- WRITTEN INSTRUCTION -
Find the lines below that contain the word "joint" and count them. Only the number should be given.

□ □ □ □ □ □ □

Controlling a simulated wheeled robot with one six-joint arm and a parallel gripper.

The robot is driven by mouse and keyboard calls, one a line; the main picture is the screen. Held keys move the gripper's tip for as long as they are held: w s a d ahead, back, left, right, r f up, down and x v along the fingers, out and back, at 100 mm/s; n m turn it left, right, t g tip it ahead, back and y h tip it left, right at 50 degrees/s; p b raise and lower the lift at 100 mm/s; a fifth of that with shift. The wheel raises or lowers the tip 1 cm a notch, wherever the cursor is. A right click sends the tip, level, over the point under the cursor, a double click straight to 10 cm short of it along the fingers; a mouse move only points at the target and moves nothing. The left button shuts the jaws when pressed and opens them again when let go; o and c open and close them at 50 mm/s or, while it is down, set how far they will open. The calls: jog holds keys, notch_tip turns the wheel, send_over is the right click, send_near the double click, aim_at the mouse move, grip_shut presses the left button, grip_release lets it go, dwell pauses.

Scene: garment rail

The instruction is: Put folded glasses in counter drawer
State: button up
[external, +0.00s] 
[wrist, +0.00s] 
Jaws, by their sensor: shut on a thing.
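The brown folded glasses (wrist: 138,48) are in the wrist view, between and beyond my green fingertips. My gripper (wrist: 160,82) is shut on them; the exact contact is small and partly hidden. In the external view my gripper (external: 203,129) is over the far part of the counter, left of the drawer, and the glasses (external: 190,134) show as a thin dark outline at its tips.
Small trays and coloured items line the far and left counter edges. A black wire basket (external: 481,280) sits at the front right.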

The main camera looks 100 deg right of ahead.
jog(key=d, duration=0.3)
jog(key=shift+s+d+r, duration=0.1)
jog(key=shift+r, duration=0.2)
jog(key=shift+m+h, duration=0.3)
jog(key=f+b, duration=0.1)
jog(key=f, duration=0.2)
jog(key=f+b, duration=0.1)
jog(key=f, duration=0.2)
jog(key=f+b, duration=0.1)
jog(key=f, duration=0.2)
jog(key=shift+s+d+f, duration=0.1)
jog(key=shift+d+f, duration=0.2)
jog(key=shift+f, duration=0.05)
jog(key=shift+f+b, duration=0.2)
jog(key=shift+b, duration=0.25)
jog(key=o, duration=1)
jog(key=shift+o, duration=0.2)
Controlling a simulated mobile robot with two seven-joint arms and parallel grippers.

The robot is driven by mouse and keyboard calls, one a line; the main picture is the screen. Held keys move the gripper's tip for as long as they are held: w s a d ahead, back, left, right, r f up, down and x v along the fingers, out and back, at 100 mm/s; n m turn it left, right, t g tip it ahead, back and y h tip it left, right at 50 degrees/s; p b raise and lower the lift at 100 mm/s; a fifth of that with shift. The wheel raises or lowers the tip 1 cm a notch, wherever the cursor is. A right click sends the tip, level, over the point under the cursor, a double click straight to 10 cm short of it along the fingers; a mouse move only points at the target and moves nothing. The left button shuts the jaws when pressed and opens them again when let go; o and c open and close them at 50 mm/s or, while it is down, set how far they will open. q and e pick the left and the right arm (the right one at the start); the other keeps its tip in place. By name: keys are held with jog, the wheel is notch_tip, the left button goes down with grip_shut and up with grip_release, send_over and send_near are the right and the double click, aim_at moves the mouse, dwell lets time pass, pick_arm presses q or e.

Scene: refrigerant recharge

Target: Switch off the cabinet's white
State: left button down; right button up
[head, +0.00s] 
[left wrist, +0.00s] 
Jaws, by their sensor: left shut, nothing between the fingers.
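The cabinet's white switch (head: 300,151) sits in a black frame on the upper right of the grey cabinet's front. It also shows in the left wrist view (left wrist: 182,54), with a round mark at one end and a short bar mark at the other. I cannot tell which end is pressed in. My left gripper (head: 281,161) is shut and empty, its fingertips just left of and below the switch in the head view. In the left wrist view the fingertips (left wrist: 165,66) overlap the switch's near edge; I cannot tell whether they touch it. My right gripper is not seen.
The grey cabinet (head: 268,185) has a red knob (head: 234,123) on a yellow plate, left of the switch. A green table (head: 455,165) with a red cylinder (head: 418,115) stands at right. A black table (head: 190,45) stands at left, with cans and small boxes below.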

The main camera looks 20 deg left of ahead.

□ □ □ □ □ □ □

- ANSWER IN FULL -
2